Following UAE, Qatar has announced financial aid of 34.89 crore for flood ravaged Kerala for providing assistance for shelter, a media report on Sunday. Pope Francis, during a Sunday address at the Vatican Church, urged for international solidarity and concrete help for the victims of the flooded state.
The Qatar Charity, through its representative in India, has launched emergency relief for those affected by the huge floods with a total value of half a million riyals during the first stage, the Gulf Times reported.
Amir Sheikh Tamim bin Hamad al-Thani issued a directive to allocate USD 5 million (Rs. 34.89 crore) in aid of those affected by the floods that recently hit the southern Indian state of Kerala, to help provide shelter to those who lost their homes as a result of the humanitarian crisis, the daily reported.
The Pope said during the weekly Sunday prayers on St.
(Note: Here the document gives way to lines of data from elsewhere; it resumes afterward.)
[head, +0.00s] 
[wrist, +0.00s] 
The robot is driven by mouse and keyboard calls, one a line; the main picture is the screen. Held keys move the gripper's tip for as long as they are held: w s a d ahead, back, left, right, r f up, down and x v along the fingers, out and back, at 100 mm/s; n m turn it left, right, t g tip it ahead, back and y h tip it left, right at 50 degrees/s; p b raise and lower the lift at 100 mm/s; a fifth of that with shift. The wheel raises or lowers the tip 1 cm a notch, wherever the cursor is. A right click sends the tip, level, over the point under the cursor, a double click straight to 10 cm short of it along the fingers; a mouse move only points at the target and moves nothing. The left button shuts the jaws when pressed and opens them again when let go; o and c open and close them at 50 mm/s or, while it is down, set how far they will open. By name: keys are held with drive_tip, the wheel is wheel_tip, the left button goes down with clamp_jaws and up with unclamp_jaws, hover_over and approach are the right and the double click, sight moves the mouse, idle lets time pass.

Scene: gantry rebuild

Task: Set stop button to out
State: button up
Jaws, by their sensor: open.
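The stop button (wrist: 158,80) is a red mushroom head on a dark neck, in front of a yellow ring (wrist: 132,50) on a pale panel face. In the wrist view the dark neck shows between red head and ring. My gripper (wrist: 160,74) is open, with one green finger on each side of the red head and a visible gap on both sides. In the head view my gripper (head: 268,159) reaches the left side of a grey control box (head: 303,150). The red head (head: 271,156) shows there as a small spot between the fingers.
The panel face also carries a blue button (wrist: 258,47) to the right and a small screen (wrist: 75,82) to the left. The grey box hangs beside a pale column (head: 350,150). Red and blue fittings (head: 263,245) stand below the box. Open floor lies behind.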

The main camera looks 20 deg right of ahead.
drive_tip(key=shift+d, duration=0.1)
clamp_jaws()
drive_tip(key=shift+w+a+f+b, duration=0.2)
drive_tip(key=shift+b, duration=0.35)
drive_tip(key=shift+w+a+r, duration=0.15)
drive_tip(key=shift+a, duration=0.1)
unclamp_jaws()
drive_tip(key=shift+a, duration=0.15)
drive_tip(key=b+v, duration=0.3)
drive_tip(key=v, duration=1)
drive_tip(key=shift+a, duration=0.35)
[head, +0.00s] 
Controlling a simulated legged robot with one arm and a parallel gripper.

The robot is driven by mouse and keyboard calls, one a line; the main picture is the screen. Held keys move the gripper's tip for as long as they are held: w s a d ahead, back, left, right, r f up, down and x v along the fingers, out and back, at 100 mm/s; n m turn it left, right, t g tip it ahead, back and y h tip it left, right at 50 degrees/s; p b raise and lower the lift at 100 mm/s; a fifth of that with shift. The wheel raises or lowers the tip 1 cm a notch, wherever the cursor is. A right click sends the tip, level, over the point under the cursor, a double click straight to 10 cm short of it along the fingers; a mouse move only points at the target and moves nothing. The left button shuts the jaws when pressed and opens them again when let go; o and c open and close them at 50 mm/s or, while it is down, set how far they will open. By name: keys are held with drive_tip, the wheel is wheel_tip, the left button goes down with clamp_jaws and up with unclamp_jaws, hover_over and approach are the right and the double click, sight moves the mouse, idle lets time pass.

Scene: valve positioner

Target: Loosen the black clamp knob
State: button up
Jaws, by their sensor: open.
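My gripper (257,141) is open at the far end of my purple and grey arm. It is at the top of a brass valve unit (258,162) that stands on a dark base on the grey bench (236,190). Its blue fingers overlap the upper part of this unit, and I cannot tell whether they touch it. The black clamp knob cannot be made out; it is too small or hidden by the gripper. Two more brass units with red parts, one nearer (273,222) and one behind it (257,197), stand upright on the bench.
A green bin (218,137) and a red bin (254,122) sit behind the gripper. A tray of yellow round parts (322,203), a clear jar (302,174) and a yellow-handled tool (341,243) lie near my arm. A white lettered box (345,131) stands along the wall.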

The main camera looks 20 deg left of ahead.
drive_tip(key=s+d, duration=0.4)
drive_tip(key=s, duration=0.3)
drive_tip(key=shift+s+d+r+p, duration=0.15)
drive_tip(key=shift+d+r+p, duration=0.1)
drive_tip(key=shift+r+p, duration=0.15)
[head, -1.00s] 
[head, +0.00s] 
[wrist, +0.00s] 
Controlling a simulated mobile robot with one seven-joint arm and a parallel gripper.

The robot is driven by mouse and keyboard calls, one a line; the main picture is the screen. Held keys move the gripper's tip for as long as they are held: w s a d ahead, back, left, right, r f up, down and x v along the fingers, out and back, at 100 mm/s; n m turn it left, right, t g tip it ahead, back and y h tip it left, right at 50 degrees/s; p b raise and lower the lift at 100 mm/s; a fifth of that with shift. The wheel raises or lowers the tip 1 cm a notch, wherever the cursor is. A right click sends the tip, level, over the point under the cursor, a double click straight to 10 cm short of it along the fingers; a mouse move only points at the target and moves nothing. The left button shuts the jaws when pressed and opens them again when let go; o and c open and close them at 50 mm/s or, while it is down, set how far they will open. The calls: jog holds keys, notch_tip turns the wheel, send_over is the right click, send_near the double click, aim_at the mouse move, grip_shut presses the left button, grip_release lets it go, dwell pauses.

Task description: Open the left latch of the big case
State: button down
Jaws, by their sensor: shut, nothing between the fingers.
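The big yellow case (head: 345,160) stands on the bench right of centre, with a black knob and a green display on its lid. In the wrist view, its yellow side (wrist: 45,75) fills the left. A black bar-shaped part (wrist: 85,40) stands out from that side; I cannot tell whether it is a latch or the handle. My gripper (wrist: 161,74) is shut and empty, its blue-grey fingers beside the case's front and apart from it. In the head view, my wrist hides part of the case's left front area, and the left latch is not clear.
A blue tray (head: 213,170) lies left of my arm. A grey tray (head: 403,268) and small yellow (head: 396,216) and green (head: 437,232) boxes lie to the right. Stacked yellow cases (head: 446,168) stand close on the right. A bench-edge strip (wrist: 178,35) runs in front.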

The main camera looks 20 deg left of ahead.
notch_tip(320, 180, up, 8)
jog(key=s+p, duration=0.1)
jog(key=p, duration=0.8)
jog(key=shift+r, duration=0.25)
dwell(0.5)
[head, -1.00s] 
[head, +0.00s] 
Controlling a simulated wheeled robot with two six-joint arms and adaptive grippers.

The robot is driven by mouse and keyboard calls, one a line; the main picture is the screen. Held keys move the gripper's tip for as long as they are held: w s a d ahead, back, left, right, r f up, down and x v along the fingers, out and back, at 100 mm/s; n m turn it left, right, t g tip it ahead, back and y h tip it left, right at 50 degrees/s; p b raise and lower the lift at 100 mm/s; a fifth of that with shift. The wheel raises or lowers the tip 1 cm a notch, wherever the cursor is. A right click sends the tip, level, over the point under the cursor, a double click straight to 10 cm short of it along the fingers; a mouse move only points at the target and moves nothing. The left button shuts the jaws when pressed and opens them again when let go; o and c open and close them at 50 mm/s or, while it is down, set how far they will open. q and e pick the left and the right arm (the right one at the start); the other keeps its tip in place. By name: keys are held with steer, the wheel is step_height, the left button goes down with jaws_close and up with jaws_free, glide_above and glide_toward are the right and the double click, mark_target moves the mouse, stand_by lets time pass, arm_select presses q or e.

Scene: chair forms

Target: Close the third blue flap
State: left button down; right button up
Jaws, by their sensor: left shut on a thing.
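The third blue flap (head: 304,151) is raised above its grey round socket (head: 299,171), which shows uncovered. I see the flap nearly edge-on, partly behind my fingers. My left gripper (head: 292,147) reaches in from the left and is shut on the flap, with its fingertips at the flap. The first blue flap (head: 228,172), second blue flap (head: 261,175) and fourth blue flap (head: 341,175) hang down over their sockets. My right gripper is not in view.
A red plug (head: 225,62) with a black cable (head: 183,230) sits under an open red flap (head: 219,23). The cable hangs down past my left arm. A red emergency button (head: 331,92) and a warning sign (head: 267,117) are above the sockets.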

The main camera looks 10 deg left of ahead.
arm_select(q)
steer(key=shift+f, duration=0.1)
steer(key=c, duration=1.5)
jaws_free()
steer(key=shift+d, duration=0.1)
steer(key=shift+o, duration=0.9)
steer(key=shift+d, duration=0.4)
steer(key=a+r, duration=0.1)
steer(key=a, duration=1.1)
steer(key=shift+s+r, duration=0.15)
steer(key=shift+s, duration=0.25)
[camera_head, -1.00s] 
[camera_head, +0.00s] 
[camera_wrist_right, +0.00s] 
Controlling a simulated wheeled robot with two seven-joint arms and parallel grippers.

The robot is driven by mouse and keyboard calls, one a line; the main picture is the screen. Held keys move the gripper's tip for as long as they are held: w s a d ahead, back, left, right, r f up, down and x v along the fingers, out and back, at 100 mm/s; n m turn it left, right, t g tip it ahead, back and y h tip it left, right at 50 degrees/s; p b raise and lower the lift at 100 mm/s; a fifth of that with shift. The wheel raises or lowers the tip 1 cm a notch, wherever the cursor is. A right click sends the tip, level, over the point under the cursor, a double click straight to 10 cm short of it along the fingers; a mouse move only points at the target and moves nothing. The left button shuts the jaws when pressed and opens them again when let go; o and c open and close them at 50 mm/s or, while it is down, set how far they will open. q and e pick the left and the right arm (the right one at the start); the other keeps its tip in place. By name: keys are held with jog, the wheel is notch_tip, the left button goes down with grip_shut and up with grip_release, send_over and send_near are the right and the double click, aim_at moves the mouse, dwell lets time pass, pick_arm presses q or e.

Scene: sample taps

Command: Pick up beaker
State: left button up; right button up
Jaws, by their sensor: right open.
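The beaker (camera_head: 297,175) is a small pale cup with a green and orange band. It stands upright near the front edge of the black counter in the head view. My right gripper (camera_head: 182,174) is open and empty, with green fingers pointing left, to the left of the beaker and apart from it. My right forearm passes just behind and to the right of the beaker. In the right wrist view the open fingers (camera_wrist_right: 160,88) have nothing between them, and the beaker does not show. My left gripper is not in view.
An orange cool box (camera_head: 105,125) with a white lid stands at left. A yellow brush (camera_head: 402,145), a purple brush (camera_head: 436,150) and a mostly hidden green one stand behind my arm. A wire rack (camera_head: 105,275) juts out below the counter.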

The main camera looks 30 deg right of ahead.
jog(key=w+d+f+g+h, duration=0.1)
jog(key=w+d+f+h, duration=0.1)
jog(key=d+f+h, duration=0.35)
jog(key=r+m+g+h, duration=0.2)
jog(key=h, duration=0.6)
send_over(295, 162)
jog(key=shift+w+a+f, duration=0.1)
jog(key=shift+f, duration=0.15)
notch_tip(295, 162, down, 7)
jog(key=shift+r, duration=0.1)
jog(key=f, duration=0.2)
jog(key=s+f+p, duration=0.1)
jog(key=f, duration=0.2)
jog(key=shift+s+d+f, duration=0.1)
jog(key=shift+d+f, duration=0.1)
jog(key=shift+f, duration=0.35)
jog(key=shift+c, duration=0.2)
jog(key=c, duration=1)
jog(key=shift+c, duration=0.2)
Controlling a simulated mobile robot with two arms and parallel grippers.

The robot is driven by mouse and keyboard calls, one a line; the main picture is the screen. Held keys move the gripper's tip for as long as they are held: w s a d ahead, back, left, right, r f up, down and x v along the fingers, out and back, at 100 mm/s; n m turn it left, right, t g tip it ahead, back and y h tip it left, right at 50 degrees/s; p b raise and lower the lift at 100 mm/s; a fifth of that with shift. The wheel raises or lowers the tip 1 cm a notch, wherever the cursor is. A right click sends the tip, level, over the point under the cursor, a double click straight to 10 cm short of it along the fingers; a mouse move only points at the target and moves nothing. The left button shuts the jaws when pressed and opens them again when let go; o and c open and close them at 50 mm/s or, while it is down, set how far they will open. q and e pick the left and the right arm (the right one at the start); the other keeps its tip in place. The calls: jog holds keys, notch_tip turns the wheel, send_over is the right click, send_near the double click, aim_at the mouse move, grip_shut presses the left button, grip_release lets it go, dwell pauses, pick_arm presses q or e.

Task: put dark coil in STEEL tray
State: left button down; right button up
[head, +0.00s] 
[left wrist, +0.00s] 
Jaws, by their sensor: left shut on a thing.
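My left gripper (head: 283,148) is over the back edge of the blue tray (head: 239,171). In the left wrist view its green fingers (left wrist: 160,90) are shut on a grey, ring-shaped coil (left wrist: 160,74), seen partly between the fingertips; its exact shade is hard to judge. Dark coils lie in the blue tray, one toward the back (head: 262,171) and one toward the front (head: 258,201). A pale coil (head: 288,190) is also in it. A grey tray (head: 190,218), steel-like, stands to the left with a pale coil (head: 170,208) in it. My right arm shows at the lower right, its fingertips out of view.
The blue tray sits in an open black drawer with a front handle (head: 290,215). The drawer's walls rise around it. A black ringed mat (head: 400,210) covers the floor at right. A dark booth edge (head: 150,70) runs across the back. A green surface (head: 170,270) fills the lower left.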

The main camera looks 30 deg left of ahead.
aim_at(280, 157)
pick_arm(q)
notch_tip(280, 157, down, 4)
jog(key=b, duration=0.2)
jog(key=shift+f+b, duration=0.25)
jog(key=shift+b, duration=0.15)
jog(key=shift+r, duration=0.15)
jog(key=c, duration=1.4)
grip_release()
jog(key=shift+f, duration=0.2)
Peter’s Square that residents of Kerala had been hit by intense rains in recent days, which had led to flooding, landslides and an enormous loss of life, reports Efe news.
He said the Catholic Church was working to bring help to the people of Kerala and urged those gathered in the Vatican square to pray for those who had died and all the people affected by the calamity.
In one of the first unprecedented floods in history, fresh onslaught of rain in Kerala since August 8 has led to a death toll of over 300. 80 dams have been opened. A red alert has been issued in all the 14 districts of the state. There have been power cuts and food shortage across the state.
Prime Minister of India, Narendra Modi announced a financial assistance of Rs 500 crore to the flood ravaged state of Kerala after chairing a high level meeting with Chief Minister Pinarayi Vijayan, Union Minister Alphons KJ and other state ministers for checking rehabilitations measures and assessing the damage. He also announced an ex gratia of Rs 2 lakh per person to the next kin of the deceased.
The President of the United Arab Emirates Khalifa bin Zayed Al Nahyan instructed officials to set up a national emergency committee to help flood-hit areas of Kerala, reported news agency ANI.
The author of a report on the conservation of the Western Ghats, Scientist Madhav Gadgil, said on Sunday that the scale of the disaster would have been smaller had the state government and local authorities followed environmental laws. He headed the Western Ghats Ecology Expert Panel formed by the Ministry of Environment and Forests in 2010, said at least a part of the problem in Kerala was “man made”.
“Yes, there is an intense rainfall event which has caused this. But I am quite convinced that the last several years’ developments in the state have materially compromised its ability to deal with events like this and greatly increased the magnitude of the suffering that we are seeing today. Had proper steps been taken, the scale of the disaster would have been nowhere near what it is today,” Dr Gadgil told The Indian Express.